Note that airliner cargo areas are pressurized, though not necessarily to an extent that guarantees chip bags will arrive intact.
From one former call center employee to others: whence the outrage? I’m sad to say it, but most of my coworkers were indeed pretty fucking stupid. Some of them weren’t, but most of them were. My habit of spending my spare time seeking out and fixing their most common fuckups was what got me promoted…and once I was promoted, I spent far (far, far, far, far) too much time fixing endless streams of egregiously harebrained horseshit that some monkey had slammed into a keyboard with nary a moment’s thought to believe that the average employee had the processing capacity of a musical greeting card, or that the situation was particular to my old floor.
Even more fun was contacting the customers to inform them of the impressively myriad ways in which each successive bonehead to get his hands on their accounts had further cocked them up, and exactly how I’d be untangling the intricate knots of human stupidity that resulted in the whole thing landing on my desk, while using language that wouldn’t make the company liable for million-dollar lawsuits.
Myself, I wouldn’t take the OP as a personal insult.
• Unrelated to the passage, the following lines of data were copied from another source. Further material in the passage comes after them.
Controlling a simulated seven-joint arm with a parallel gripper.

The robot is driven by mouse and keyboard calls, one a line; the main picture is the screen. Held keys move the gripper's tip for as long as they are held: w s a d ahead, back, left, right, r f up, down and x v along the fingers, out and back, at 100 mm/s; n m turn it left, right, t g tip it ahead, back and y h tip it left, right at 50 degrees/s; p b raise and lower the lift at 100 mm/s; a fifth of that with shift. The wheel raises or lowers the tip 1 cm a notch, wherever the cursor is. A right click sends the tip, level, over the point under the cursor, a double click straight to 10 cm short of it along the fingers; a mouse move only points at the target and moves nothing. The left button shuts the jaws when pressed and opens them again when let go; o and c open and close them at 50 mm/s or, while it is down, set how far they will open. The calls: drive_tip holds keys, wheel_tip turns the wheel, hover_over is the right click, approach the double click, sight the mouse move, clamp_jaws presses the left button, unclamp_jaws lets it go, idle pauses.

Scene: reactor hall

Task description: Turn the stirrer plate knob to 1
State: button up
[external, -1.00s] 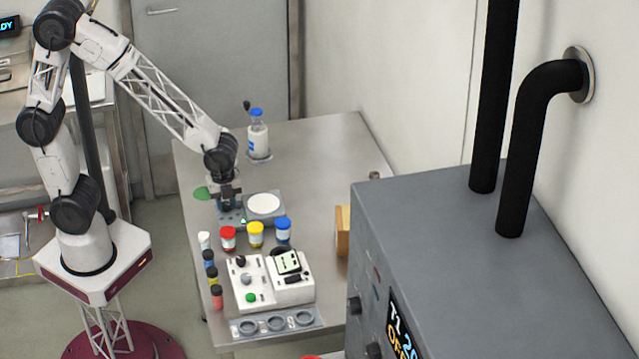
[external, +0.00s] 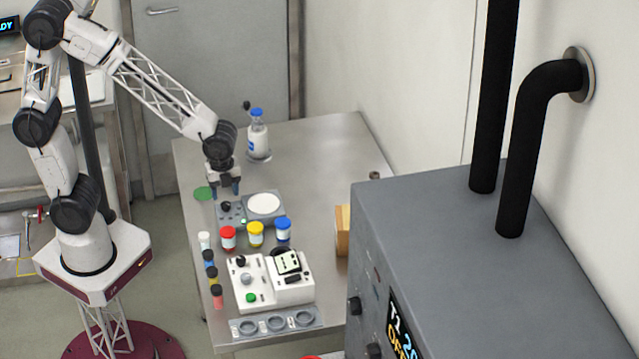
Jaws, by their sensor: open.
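The stirrer plate (external: 251,222) is a grey unit with a round white top (external: 264,204), near the middle of the steel table. Its dark knob (external: 226,206) is on the left part of its face; the setting is too small to read. My gripper (external: 225,191) is open and empty, pointing down just above and behind the knob, apart from it. A small green light shows on the plate's front.
Jars with red, yellow and blue lids (external: 255,235) stand close in front of the plate. A white instrument (external: 268,283) and several small vials (external: 209,258) are nearer. A blue-capped bottle (external: 258,135) stands behind.

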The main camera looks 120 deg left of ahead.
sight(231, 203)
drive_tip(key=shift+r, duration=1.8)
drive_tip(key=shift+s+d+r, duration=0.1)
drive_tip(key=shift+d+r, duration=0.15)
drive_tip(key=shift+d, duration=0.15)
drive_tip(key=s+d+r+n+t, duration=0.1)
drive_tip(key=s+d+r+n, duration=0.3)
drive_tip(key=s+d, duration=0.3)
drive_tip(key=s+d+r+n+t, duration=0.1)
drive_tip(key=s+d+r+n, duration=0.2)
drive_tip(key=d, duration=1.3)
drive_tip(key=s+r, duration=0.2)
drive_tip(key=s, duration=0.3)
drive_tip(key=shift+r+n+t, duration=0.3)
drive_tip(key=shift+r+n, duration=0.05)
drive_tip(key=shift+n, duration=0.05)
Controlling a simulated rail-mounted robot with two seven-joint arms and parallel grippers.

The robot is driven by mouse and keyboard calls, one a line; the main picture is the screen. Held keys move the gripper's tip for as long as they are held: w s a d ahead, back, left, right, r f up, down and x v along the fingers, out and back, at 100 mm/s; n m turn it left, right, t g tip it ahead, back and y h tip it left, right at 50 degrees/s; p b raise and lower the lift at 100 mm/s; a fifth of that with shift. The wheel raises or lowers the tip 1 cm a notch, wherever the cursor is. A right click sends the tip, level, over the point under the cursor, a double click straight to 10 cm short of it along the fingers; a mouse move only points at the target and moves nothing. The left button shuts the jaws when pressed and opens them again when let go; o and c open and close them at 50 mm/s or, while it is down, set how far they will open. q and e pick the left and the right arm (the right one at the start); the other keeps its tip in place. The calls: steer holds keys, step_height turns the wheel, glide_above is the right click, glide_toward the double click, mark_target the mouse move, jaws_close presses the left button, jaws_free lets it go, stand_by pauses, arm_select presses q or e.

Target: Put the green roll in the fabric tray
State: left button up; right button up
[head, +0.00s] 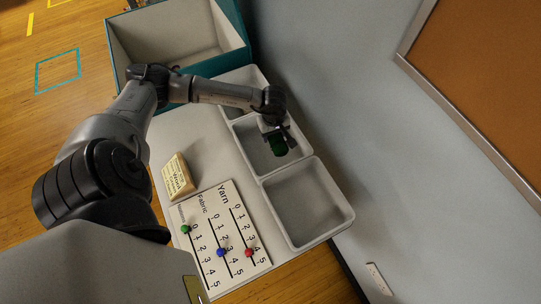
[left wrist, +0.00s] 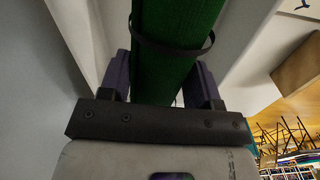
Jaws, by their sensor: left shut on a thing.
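The green roll (head: 279,147) is held by my left gripper (head: 277,133) over or inside the middle of three pale trays (head: 249,151). I cannot tell whether it touches the tray floor. In the left wrist view the green roll (left wrist: 176,30), with a dark band around it, fills the space between the two fingers of my left gripper (left wrist: 161,78). The roll's far end is cut off there. No label shows on the trays, so I cannot tell which is the fabric tray. My right gripper is not in view.
An empty tray (head: 339,228) sits nearer, and a partly hidden tray (head: 247,77) farther. A teal-edged bin (head: 112,45) stands at the back. A counter board (head: 232,261) with coloured beads and a small cream block (head: 178,178) lie left of the trays. A wall rises at right.

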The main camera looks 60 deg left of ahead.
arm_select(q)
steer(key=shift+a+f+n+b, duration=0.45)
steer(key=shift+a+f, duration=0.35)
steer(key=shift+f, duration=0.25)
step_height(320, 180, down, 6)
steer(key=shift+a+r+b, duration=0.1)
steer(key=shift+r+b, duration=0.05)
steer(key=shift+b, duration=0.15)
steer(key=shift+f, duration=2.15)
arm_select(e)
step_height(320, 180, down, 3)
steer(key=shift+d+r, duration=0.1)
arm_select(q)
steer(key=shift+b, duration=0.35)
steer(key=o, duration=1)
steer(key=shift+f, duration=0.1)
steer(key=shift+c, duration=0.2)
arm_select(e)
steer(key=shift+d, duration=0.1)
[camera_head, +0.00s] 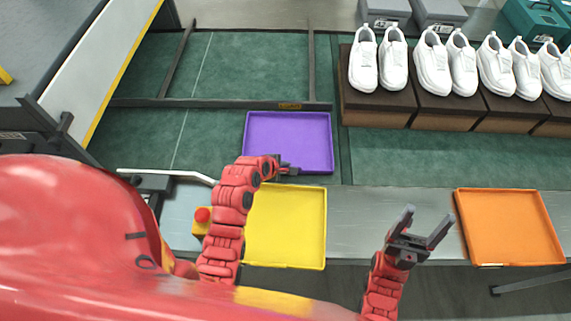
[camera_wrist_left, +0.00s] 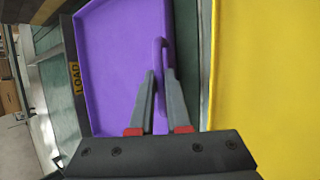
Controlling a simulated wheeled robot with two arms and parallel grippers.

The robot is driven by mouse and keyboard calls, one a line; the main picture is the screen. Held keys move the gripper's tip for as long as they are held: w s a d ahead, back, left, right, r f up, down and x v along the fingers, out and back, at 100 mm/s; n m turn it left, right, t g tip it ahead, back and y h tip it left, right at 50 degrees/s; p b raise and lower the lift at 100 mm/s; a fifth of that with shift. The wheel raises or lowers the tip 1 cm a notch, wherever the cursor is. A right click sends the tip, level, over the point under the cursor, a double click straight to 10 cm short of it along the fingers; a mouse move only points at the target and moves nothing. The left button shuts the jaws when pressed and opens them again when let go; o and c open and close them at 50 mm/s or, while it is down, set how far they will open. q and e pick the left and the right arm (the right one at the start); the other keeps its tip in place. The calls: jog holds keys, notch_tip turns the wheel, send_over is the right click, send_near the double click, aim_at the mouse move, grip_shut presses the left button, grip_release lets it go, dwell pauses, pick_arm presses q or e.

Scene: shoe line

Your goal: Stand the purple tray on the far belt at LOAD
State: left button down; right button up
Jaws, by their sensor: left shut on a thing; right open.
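The purple tray (camera_head: 300,140) is over the green far belt (camera_head: 215,138), close to the yellow-marked LOAD label (camera_head: 289,105). My left gripper (camera_head: 287,170) is at the tray's near edge. In the left wrist view its fingers (camera_wrist_left: 162,100) are shut on the near rim of the purple tray (camera_wrist_left: 118,60), and the LOAD label (camera_wrist_left: 76,78) shows just beyond the tray's far side. I cannot tell whether the tray's bottom rests fully on the belt. My right gripper (camera_head: 425,228) is open and empty above the near belt's front edge.
A yellow tray (camera_head: 290,225) lies on the grey near belt (camera_head: 390,200), partly behind my left arm. An orange tray (camera_head: 508,228) lies at the right. White shoes (camera_head: 363,62) stand on brown boxes (camera_head: 375,105) right of the purple tray. A red button (camera_head: 202,214) is left of my left arm.

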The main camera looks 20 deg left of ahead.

There’s a difference between saying “call center employees are stupid” and “you work in a call center, therefore YOU are stupid”. Even at that, the worst case scenario is that the OP really does believe that to be true of everyone who has ever occupied the inside of a call center and received payment for it…and if that’s the case, then he is an imbecile of such epic proportions that I’d not care enough about his opinion to expend the effort typing a response.
I’m really not surrounded by morons at work, Roland. YMMV, but my mileage isn’t half bad. Retail agents are really the bane of my existence. Had the rant been about retail salespeople who add things on to people’s accounts and otherwise totally FUBAR their accounts being what’s wrong with America today, I wouldn’t have argued!
Meh. The OP was ranting; and if you can’t paint with a broad brush here, then where can you? Besides, I’ve been called worse. Often.
[sup]By my wife. In Korean.[/sup]
Heh. I was asking where the outrage was coming from, not calling for more of it. Suppose I could have phrased that a bit more clearly.
Maybe we wouldn’t need call centers if companys wouldn’t try to take on more customers than they can service. Split the company into different divisions, do something.
:smack:
OK, you try booking travel for a large, centralized, government entity (like the entire fucking government), serving 5000 people per day, and try to get some trained monkeys who not only know geography, but can get you from here to there as fast as possible. Do it with less than 180 people, and commit to a service level of 80% of the calls answered within 20 seconds. Good luck to you.